Both entities were named in multiple federal lawsuits filed by Sellars and Strom Law Firm against Rockstar Cheer in Greer and lawsuits against cheerleading gyms in Tennessee and North Carolina.

20221101 TClare Letter to BSellers by USA TODAY Network on Scribd

A total of 13 plaintiffs have accused the Rockstar Cheer’s deceased owner, Scott Foster, and other coaches of a range of misconduct, including rape, providing drugs and alcohol to athletes, groping and inappropriate touching, and the exchange of sexual images. Rockstar Cheer has since closed.

The lawsuits alleged a connection between sexual abuse at cheer gyms and Varsity’s monopoly within the sport. The lawsuits depict Varsity’s business model as inherently exploitative and subject to little accountability.

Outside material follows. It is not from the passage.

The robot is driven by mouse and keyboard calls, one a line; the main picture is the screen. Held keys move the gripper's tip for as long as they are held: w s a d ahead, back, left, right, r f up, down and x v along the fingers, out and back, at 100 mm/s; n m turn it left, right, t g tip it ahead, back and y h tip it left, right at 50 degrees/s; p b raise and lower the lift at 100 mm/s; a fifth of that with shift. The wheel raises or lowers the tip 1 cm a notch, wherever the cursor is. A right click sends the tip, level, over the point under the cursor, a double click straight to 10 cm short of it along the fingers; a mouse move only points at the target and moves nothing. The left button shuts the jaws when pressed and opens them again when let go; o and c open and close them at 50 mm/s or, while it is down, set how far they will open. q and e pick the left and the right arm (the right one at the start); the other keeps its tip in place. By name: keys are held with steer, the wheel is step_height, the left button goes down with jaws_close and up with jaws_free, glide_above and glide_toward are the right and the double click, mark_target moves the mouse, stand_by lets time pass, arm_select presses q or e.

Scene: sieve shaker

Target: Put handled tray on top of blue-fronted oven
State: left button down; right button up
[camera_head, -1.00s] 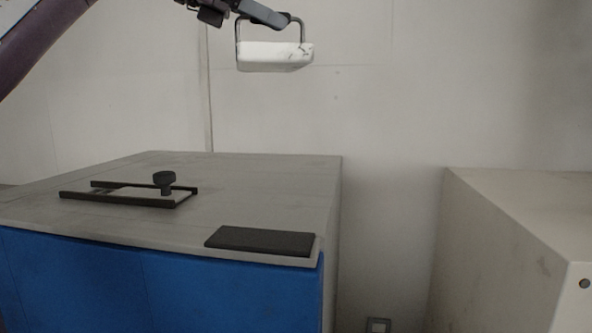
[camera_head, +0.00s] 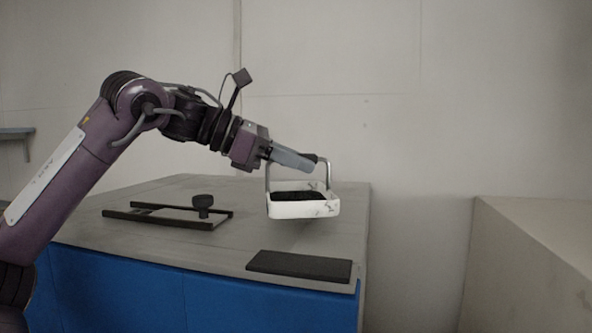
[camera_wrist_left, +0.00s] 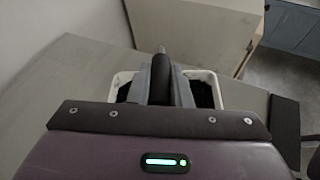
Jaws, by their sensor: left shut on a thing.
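The handled tray (camera_head: 304,209) is white with dark contents and a grey arched handle. My left gripper (camera_head: 318,162) is shut on the handle, and the tray hangs upright below it. The tray appears over the right part of the grey top of the blue-fronted oven (camera_head: 150,190); I cannot tell whether its base touches the top. In the left wrist view the tray (camera_wrist_left: 122,78) shows partly behind the fingers of my left gripper (camera_wrist_left: 161,75), which hide its middle. My right gripper is not in view.
A dark frame with a round knob (camera_head: 203,201) lies on the oven top at left. A flat black pad (camera_head: 300,266) lies at its front right edge. A pale cabinet (camera_head: 530,240) stands to the right, across a gap.

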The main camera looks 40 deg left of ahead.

“This was a factory of abuse designed specifically to generate two things: a constant supply of underage victims for Scott Foster and his fellow predators and a billion-dollar revenue stream to Varsity Spirit, USASF and Bain Capital,” Sellers said after the first federal lawsuit was filed against Rockstar Cheer in September. “Instead of protecting these young men and women, they victimized them and cashed their checks.”

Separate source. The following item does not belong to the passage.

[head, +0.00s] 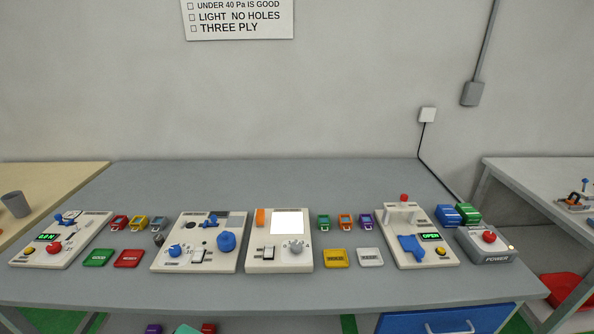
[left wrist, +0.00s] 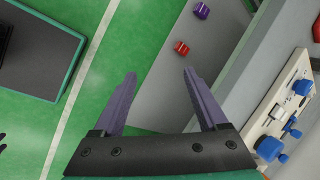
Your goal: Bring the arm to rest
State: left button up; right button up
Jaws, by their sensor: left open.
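My left gripper (left wrist: 159,74) shows in the left wrist view, open, with nothing between its two fingers. It hangs over the green floor (left wrist: 105,60) and the grey lower shelf (left wrist: 180,95), beside the table. Neither gripper shows in the head view, and my right gripper is in no view.
The grey table (head: 270,180) carries a row of test panels, such as the one with a white screen (head: 265,258), and small coloured devices and trays. Its back half is clear. A blue drawer (head: 445,320) is below. A dark platform (left wrist: 35,55) stands on the floor.

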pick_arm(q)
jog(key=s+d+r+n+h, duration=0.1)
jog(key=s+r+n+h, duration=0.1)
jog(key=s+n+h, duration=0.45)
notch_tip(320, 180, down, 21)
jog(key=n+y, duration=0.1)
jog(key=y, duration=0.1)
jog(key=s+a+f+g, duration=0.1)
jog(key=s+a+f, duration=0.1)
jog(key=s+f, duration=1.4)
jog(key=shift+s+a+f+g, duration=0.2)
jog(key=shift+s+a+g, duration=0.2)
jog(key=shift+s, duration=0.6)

Clare requested that Sellers provide the firm with any information that his firm may have to support allegations of Varsity Spirit’s role in the abuse.

“The fact that brave men and women have come forward to make specific allegations of abuse against individual coaches, and others employed and supervised by gym owners, does not give you license to make blatantly false public claims about Varsity Spirit,” the letter said.

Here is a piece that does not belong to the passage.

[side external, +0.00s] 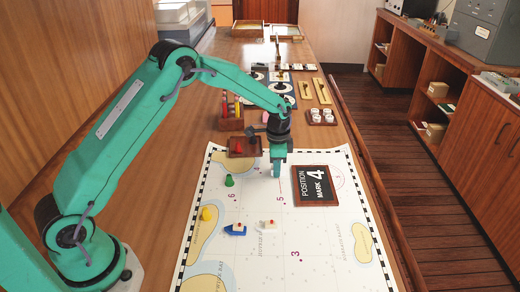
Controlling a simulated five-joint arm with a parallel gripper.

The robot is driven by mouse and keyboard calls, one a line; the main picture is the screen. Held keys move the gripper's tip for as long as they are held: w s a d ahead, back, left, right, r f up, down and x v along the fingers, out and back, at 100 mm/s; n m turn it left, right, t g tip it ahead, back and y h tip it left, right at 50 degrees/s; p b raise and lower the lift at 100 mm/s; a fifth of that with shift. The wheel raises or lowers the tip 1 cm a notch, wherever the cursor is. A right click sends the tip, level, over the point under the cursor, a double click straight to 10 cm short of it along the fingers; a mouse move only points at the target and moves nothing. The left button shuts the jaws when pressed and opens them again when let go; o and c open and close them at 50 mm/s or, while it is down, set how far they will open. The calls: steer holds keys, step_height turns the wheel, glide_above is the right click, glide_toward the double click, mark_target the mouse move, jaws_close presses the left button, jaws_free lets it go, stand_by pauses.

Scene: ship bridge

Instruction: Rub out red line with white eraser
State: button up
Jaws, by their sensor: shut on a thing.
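My gripper (277,173) points straight down at the upper middle of the white chart (270,262), left of the dark "POSITION MARK 4" board (315,186). Its jaws are shut on a small thing, taken to be the white eraser; the fingers and the pale chart hide its outline. I cannot tell whether it touches the paper.
A green piece (229,181), yellow piece (206,214), blue boat (236,229) and white boat (267,225) stand on the chart. Behind are a wooden tray with a red piece (239,147), a rack (231,123) and a tray of white cups (322,117). The chart's lower right is clear.

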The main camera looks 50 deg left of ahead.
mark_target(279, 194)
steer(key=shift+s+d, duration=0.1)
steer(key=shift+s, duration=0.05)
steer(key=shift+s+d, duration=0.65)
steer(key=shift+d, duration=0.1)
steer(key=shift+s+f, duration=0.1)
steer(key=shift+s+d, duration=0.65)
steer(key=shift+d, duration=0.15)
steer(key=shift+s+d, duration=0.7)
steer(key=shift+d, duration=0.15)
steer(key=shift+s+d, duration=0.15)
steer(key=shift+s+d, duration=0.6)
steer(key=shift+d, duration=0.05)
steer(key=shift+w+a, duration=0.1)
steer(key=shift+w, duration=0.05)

“If there were things that were happening in specific instances and gyms and individual people have legitimate complaints, we should get to the bottom of that, and those cases should be litigated," Clare said in an interview with The Greenville News. "But [Sellers] has gone way beyond that in his public statements and in his lawsuits and alleged that Varsity is actively promoting abuse and, indeed, using it as a business tool. If you're going to make those sorts of really serious allegations, you really have to have evidence to support it.”

Examples that Clare described as “blatantly false” in his letter included:

  • Varsity Spirit “went to great lengths to protect and enable predators and sexual abusers . . . [and] to hush, to silence and to intimidate the people that were victimized”;

  • Varsity Spirit, “instead of protecting these young men and women, . . . victimized them and cashed their checks.”

  • Varsity Spirit “created and fostered a system” that “not only allows an environment where physical, mental, and sexual abuse can run rampant, but encourages it.”

“We are committed to our clients and vigorously prosecuting these cases and take our responsibilities to the clients and the court very seriously,” Sellers said in a statement in response to Clare’s letter. “We hope this does not have the effect of chilling those who have suffered abuse from coming forward. We encourage survivors of sex abuse in the cheer industry to continue to speak their truth.”

Clare said they did not receive a "substantive response" to the letter from Sellars.

“The responsible thing for any lawyer to do is to follow the actual evidence. And if he doesn't have evidence against Varsity, which I respectfully submit, he does not, the responsible thing to do is to file claims against the individuals and gyms where there is evidence of direct involvement," Clare said. "And then, in the discovery process in those cases, evaluate the evidence to see whether other people or other entities were involved in abuse. If that’s the case, then you can amend the complaint and bring them in. That is actually following where the evidence goes, and that's what lawyers do all the time. That's the responsible and ethical thing to do. But Sellers has reversed the process. He just shot these broad, crazy allegations in the hope that evidence exists to support them.”

However, this is not the first time Varsity’s business model has been at the center of federal litigation.

Varsity Spirit was founded by Jeff Webb in 1974 and maintains a dominant role in the sport of cheer. The organization helped create the United States All-Star Federation in 2003, a nonprofit organization that governs all-star cheerleading and handles discipline in the sport.

Both Webb and USASF are also named in the lawsuits against Rockstar Cheer and the gyms in other states.

USASF requires athletes and coaches to become members to participate in sanctioned events, including Varsity Spirit-owned competitions.

Varsity has retained significant influence over USASF since the nonprofit’s founding by providing executive compensation and maintaining a presence on USASF’s board.

Past litigation has raised questions of whether Varsity’s financial interests could compromise USASF’s ability to effectively protect athlete safety. Three separate antitrust lawsuits and at least one sexual-abuse lawsuit unrelated to Rockstar have named Varsity Brands and Varsity Spirit as defendants.